5. If Summer's blog is doing so well, why not turn it into an ebook? There is a perma-free ebook on Amazon called Ten Shades of Sexy which features sex scenes from ten different novels. It has been on the Top 100 Free List for many weeks, and I can't help but assume that readers who read it and like one of the excerpts go on to buy that author's ebook. Not that I advocate Summer take time away from her writing to to make an ebook compendium of books she has featured on her blog, but this is thinking outside the Discoverability box, and could lead to sales. I'm sure many authors would happily donate a sex scene to a compilation called What to Read After Fifty Shades of Grey: Kinky Excerpts from Fifty Top Erotica Authors.

Summer could put one of her own scenes in there (first chapter, naturally) and then ask authors who have appeared on her Facebook page if they'd like to participate, gratis.

I believe erotica is perfectly suited to this type of collection, since the sex scenes are the main reason people read these books.

6. I like the woman on Summer's covers with the lace blindfold, but I'm not keen on the font or the layout.

I realize professional covers are often costly (though right now my cover artist Carl Graves is having another $200 sale on some premade covers that are fabulous) but I think, with minor tweaks, Summer's covers could look more professional and less indie.

7. While my advice is for Summer, it applies to everyone. So does her advice. Summer encouraged user-aggregated content to create a billboard. Where there was once nothing, there is now something, and people are visiting and helping her make it larger while also spreading the word. She's using Facebook much more effectively than a simple author or fan page, and she's gotten good results.

That's all I've got. I wish Summer success, and look forward to Volume Five, which is letter D. I hope it has to do with domination and discipline, and not dirty diapers. :)

67 comments:

Joe Brewster said...

Great stuff.

I'm not so sure I agree with Joe's Zero Sum analysis. Discoverability becomes more important as the field is flooded with an incredible amount of choices & no easy way to sort them out.

Joe Konrath said...

Discoverability becomes more important as the field is flooded with an incredible amount of choices & no easy way to sort them out.

Amazon makes things easy to find and sort. And no one has problems finding websites on the Internet. When there are hundreds of millions of Kindles, you only need a fraction of those readers to find you to make a good living.

Anonymous said...

This made me laugh:

"Summer needs to write faster. She should be putting out a new volume every two weeks, at least"

And you wonder why indie writers are not always well regarded.

Having said that, Joe is right to point out that indie writers are in a good position to jump on bandwagons and ride the successes of other authors.

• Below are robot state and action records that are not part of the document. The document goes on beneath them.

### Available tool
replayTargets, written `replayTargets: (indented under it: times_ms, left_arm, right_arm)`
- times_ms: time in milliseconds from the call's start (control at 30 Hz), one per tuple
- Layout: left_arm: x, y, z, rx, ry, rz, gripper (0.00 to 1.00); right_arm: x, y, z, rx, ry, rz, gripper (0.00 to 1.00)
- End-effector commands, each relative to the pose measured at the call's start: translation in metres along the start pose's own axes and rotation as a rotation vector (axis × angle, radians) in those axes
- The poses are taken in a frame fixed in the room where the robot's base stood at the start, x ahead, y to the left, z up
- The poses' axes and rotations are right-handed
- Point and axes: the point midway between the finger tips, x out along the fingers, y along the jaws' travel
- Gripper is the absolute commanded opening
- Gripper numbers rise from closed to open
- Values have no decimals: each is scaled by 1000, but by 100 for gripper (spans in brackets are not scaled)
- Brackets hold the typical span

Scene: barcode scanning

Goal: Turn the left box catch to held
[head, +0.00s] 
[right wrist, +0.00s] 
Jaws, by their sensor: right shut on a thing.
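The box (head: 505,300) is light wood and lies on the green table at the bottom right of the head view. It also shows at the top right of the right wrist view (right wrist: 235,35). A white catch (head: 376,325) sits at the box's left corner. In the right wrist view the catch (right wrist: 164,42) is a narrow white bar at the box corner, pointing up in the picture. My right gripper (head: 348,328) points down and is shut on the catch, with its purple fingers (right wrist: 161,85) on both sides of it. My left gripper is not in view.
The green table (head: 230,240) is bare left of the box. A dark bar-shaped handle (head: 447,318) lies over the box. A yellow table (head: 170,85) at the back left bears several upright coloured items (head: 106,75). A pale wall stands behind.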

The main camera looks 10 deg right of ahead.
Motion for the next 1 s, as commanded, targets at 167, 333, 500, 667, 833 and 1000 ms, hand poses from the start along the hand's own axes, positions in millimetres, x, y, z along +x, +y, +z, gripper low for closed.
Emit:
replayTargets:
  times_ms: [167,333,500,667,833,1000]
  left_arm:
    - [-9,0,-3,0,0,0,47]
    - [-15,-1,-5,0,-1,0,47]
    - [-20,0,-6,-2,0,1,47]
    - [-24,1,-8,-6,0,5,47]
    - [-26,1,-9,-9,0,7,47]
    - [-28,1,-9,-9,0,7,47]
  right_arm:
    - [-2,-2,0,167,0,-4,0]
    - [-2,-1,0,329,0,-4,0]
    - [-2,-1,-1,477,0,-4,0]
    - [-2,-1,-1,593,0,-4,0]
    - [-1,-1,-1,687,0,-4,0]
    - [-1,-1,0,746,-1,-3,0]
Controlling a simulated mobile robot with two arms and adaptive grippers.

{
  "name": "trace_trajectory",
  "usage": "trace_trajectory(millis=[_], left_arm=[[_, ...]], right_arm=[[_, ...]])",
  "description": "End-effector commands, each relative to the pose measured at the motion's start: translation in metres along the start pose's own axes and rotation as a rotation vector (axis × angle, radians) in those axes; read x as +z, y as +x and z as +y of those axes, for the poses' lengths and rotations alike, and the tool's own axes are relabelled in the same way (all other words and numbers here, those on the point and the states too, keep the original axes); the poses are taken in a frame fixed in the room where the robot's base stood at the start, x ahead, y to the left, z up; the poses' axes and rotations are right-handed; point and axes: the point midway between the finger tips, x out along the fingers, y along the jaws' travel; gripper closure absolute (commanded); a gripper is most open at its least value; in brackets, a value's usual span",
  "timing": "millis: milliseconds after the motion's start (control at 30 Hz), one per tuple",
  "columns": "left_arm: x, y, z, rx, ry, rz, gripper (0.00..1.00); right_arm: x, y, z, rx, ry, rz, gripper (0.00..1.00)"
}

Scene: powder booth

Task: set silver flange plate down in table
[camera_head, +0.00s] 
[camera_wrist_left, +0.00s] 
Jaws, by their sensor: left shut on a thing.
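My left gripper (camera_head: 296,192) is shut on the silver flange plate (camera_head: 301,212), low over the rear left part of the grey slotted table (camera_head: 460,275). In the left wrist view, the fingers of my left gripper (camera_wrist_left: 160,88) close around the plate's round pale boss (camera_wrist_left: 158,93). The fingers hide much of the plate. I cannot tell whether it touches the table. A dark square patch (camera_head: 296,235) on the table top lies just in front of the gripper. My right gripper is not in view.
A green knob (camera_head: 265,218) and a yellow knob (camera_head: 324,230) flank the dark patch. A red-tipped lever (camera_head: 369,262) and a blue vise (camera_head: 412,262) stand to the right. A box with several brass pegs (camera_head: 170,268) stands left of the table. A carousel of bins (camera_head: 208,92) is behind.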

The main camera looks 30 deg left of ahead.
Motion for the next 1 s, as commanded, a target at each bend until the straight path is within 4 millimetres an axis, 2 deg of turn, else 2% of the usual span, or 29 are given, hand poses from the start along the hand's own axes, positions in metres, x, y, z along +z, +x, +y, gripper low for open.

It won't get you the Man Booker Prize, you're more likely to end up with the Literary Review's Bad Sex Award, but it's a good way to earn a living doing what you like doing.

Anonymous said...

Reader perspective: 99cents is too much for 20 pages. I know no one wants to hear that but it is true. That will take me minutes to read and to ask for 12% of the cover price of a paper back is wrong. At least for me. It is not a fair exchange. At most it should be closer to 5% or less of the price of a paper back.

I do agree with the notion of setting your first book as free, it gives the reader a chance to try your style with no risk. If it is good, we will buy more from you. I promise.

maggie said...

There is something I don't understand about the WTRAFSOG Facebook fan page and I hope Summer, Joe or someone can help explain.

I understand that Summer created this page just a few months ago, and asked people for suggestions on what to read. Then people added their suggestions and suddenly it exploded into a huge community with tens of thousands of sales.

But how did it even start? I am new to Facebook. I did make a page for my own (very unrelated to erotica) book category, but I am struggling getting even a few Likes. Not many people know about the page even though I add to it several times a week. Since I only have a dozen "friends" on Facbook, I am not sure how or where to get the word out.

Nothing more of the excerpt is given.